— start Data for the task —
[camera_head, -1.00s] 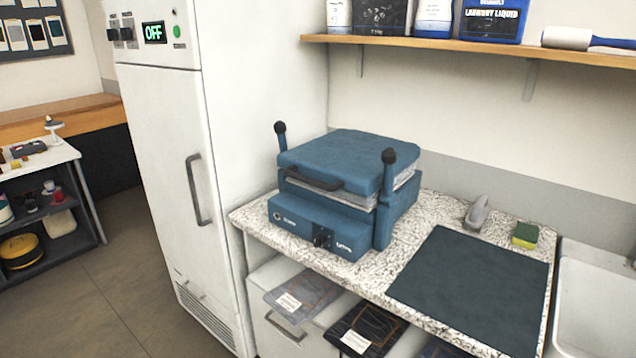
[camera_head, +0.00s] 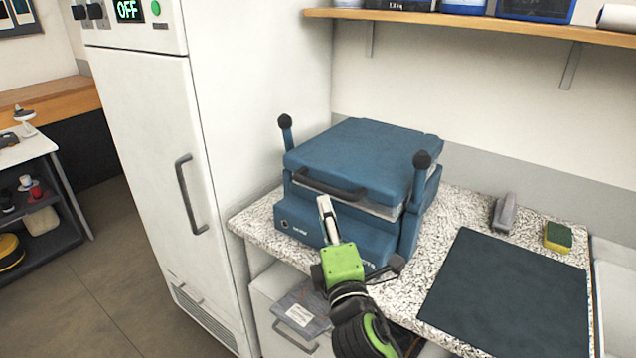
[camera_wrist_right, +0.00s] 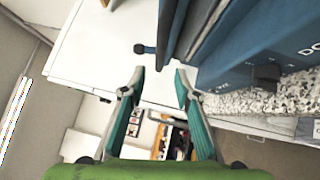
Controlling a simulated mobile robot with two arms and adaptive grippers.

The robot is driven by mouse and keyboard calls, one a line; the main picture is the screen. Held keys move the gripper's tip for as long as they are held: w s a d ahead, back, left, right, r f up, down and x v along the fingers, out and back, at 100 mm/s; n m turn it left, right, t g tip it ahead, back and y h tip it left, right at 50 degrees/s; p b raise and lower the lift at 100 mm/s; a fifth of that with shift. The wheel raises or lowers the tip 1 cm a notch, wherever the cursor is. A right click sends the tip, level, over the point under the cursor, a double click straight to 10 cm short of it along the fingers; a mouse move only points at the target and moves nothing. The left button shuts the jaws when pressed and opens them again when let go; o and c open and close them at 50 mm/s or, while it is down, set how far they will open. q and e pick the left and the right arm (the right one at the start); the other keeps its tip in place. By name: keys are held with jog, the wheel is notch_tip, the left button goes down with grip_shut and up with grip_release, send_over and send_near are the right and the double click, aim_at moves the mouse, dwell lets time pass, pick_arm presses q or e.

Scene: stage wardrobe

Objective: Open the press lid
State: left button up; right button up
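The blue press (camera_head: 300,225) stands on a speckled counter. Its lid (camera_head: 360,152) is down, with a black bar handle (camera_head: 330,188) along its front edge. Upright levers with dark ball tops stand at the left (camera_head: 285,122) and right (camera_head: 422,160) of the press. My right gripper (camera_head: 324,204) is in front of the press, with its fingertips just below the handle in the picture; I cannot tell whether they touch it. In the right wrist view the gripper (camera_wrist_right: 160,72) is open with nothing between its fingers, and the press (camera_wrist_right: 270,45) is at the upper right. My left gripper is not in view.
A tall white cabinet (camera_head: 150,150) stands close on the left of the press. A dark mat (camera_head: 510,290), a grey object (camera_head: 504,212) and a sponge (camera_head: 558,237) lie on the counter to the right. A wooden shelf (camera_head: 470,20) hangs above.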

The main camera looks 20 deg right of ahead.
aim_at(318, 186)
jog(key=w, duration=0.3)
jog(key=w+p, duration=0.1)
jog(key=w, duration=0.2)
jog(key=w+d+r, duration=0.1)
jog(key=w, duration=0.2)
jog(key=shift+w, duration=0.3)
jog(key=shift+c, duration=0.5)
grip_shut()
— end Data for the task —
— start Data for the task —
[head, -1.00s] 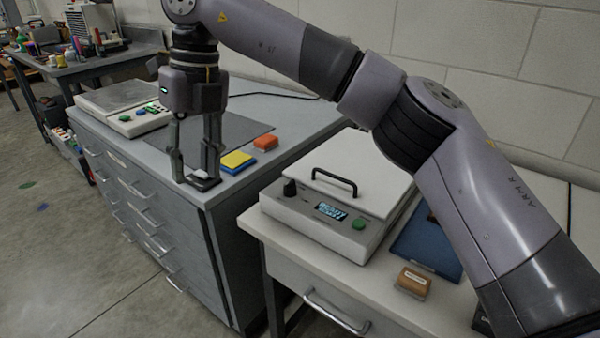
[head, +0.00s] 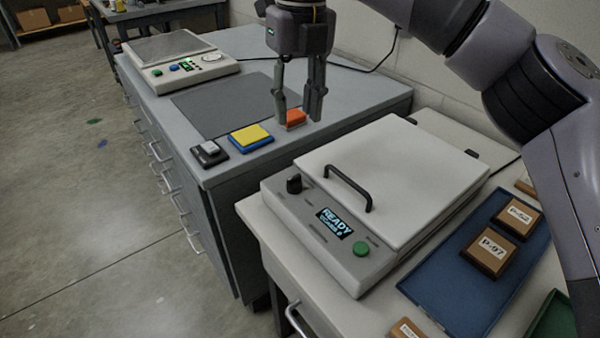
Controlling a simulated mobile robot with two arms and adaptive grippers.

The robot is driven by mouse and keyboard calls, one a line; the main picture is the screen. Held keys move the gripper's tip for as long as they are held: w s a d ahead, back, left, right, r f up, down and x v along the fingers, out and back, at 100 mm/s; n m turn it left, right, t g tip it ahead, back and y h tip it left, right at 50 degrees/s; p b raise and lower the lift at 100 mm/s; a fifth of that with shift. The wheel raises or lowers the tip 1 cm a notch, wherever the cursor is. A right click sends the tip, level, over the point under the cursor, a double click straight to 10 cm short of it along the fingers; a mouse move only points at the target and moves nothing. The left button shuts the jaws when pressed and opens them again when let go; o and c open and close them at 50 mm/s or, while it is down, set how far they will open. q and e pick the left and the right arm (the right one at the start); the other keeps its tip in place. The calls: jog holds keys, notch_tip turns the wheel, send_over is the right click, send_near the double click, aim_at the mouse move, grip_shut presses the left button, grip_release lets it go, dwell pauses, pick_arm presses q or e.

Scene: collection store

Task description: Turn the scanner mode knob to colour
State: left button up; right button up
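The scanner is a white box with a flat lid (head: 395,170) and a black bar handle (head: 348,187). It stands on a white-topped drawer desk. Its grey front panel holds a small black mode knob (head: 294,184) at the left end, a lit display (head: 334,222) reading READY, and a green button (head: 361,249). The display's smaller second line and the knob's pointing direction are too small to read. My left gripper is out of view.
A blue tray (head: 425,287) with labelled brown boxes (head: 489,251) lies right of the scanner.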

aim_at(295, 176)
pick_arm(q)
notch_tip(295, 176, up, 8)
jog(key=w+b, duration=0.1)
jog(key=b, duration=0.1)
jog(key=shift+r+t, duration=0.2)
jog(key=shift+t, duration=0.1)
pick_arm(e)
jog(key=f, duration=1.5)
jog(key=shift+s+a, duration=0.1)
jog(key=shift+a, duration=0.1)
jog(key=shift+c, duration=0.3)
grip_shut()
— end Data for the task —
— start Data for the task —
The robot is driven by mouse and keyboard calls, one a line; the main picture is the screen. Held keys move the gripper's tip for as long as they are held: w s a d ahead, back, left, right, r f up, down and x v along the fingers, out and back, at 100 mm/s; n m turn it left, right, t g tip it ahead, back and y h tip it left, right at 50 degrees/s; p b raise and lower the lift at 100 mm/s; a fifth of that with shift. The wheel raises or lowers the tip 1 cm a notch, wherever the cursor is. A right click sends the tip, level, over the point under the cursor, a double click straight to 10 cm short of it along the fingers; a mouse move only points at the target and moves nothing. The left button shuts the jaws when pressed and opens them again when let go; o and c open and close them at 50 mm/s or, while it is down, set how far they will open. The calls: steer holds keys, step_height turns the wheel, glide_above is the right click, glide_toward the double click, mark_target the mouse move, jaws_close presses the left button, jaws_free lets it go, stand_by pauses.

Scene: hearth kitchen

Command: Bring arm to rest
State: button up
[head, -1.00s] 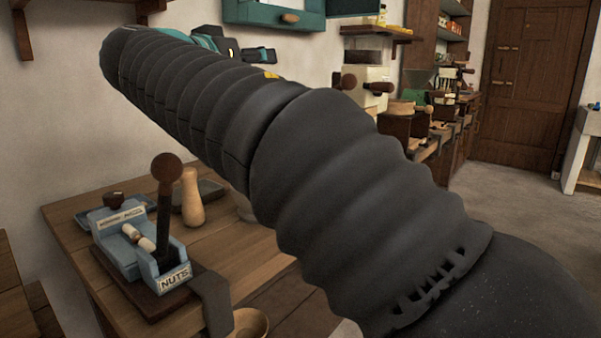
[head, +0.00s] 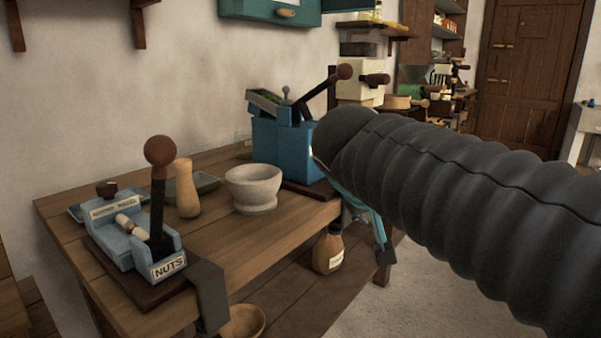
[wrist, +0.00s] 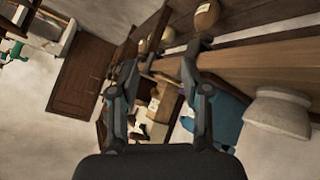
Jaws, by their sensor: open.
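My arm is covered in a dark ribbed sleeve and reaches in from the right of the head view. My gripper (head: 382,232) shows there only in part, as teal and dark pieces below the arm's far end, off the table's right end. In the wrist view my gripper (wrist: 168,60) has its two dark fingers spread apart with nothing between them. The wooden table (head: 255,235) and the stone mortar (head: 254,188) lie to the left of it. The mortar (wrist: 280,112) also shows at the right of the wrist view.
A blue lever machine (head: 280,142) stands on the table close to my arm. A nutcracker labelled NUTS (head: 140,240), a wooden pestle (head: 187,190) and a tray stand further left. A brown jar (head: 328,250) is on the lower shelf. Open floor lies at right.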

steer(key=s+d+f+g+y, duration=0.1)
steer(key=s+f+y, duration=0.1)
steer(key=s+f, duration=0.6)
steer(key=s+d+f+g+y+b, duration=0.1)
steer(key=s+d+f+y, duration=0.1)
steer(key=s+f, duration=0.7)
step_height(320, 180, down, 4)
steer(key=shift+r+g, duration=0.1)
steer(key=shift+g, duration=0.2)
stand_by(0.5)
— end Data for the task —
▶ **What is being asked**: Your task is to transcribe exactly the lines starting at the line that contains "Command: Bring arm to rest" and ending at the line that contains "[wrist, +0.00s]", both included. Leave out the pictures.

▶ **Complete response**:
Command: Bring arm to rest
State: button up
[head, -1.00s] 
[head, +0.00s] 
[wrist, +0.00s] 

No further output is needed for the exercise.